I told Bob that I am confused by the NoSQL market, and he shared his view of it. It is interesting to hear different persons’ views on the market. Of course, there is not 100% agreement on the current market, but different views sometimes give me a pretty good perspective. He first distinguished the operational from the analytics engine, as below. The analytics engine is a Hadoop and its derivatives, such as Cloudera, Hortonworks, and MapR. Note that Couchbase is a partner of Cloudera.
Then he expanded the NoSQL area according to technology and placed NoSQL players in each category. I will not discuss each category in detail. Those who want more detail can reference here. Wikipedia classifies the NoSQL categories in a much finer way. For example, there are several subcategories for the key-value camp, and it distinguishes the graph-based from the object-based ones. By the way, at the conference I took a four-hour crash course given by Dan McCreary of Kelley-McCreary & Associates. It was a good tutorial, and if you had the chance, you could sit down and spend a half day in his class. I also thought a whitepaper by Couchbase, Navigating the Transition From Relational to NoSQL Database Technology, useful. It describes document-based technology in comparison with the relational database.

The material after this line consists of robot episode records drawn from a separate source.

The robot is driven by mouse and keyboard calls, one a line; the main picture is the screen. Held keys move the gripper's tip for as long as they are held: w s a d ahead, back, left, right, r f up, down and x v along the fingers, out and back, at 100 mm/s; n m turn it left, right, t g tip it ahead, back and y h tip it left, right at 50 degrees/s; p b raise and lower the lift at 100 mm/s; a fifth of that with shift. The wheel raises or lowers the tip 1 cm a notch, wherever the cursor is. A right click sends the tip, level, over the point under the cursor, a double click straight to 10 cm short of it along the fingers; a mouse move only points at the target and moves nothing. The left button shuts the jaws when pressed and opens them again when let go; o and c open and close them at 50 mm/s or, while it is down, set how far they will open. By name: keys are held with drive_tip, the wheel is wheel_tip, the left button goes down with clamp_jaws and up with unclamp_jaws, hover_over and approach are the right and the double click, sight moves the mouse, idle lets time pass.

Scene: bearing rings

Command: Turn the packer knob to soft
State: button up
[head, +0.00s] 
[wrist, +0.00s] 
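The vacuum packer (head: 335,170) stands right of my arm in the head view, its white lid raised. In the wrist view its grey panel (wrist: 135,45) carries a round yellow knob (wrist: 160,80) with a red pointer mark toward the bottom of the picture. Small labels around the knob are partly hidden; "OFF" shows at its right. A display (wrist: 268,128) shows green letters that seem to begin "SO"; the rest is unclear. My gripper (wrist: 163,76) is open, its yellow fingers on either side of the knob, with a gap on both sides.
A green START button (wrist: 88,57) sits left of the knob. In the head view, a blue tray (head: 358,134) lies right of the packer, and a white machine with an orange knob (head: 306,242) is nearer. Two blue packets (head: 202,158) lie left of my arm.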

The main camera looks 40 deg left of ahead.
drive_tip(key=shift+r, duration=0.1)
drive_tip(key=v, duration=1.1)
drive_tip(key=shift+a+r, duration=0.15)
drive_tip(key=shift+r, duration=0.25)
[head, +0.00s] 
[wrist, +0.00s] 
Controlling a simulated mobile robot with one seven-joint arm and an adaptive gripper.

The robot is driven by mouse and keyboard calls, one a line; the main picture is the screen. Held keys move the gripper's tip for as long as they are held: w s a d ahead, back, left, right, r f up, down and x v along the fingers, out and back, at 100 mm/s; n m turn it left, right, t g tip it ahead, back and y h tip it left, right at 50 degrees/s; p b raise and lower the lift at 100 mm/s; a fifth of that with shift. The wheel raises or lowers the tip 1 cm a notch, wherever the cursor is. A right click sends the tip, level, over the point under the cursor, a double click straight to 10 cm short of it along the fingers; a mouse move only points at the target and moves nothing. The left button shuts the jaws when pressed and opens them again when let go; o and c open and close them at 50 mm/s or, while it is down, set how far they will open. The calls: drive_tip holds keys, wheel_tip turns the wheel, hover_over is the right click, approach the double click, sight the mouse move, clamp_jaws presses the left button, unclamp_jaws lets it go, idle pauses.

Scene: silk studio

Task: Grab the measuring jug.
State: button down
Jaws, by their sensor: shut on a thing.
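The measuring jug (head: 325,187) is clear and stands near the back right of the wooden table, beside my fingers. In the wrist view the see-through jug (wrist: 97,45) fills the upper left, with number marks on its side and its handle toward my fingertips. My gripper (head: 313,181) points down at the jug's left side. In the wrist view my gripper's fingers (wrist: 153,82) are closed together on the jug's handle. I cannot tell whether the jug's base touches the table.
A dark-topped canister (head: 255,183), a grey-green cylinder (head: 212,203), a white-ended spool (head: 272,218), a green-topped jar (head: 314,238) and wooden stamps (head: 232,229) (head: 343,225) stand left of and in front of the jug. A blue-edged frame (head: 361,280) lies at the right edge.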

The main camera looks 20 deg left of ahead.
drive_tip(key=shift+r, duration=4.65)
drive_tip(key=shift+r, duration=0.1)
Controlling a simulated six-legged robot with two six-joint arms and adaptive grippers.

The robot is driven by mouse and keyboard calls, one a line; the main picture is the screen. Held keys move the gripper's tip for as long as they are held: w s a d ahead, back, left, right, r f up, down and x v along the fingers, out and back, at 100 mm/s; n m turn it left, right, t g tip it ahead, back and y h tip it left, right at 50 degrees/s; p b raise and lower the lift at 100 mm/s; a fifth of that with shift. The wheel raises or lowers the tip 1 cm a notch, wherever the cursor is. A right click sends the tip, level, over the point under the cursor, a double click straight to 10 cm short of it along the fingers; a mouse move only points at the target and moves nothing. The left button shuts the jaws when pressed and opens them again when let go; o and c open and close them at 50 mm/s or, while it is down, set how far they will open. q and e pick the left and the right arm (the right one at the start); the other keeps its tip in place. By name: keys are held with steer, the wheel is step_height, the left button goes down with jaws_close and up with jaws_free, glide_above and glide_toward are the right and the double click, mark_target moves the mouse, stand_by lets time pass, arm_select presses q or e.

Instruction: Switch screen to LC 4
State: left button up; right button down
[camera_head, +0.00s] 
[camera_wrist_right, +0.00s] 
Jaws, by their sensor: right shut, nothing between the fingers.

The current version of Couchbase (1.8) is in the key-value camp. But come the 2.0 release, it will become a document-based database completely. Each camp has it merits and shortcomings. Will one category dominate others and all its technologies be consolidated into one? As for what will happen to this market, Bob thinks the following.
He thinks the key-value and the document-based databases will be merged, and the merged area will be the biggest of the three new areas. The other two areas will not go away but remain somewhat a niche market. The document-based solution is powerful, as it can contain a document like an entire website as a blob (in a JSON format) and retrieve it. For this, JSON is becoming the de facto standard over XML; Couchbase also uses JSON. There are proponents for both JSON and XML. In the Web environment, JSON is far more suitable, but XML has its own areas of application. There are a few tools for converting JSON to XML and vice versa.
As for the competition, Bob was very frank in analyzing Couchbase against other players in the document camp, as in the following table. Checkmark size indicates how strong and complete an attribute is. Well, the size is somewhat arbitrary and just indicates relative competency. Bob said that Couchbase has put a lot of emphasis on performance, scalability, and always-on features (thus, big checkmarks) with less focus on ease of development (thus, a smaller checkmark). He also added that with the 2.0 release, ease of development will improve significantly since this is the point at which they become a document database. He said that his competition has put a lot of emphasis on ease of development but needs to work on other features.
Couchbase moves to focus on ease of development
Competition moves to other features
He said although ease of development requires a lot of expertise, other things, like performance, are very hard to improve. He told me Couchbase has a big advantage in that it can consistently provide sub millisecond latencies for reads and writes that is often 1/3 to 1/10 the latencies of other solutions. In addition, Couchbase can provide throughput/server that is often 2-4x higher than competing solutions (see http://bit.ly/NKJkVH and http://bit.ly/Qulb4R). The consistent low latency assures very responsive applications and the higher throughput per server means you need to buy less hardware and software than with other competing solutions.
The current application areas that use Couchbase include social gaming, ad and offer targeting, social networking, online business services, e-commerce, cloud data services, and mobile-to-cloud data synchronization. Because I am interested in the application of NoSQL technologies to power utilities companies for smart meters and monitoring (such as with sensors with SCADA access) many types and speeds of data (static, like asset data, to real-time meter-read data), I wondered how products like Couchbase can be applied. Bob’s view was that as the amount of sensor data and the frequency at which it is gathered increases, having a central database that can keep up with the inflow of data will become a challenge. NoSQL databases that have an ability to linearly scale up write throughput are an easy solution to capture the incoming data stream. Techniques like Couchbase Server’s incremental map reduce are ideal to provide real-time aggregation/analytics over the data.
I asked him about an ecosystem for each player. He thinks developing an ecosystem is vital for the success of Couchbase. The way things are, the market seems still very confused, but it is expanding rapidly.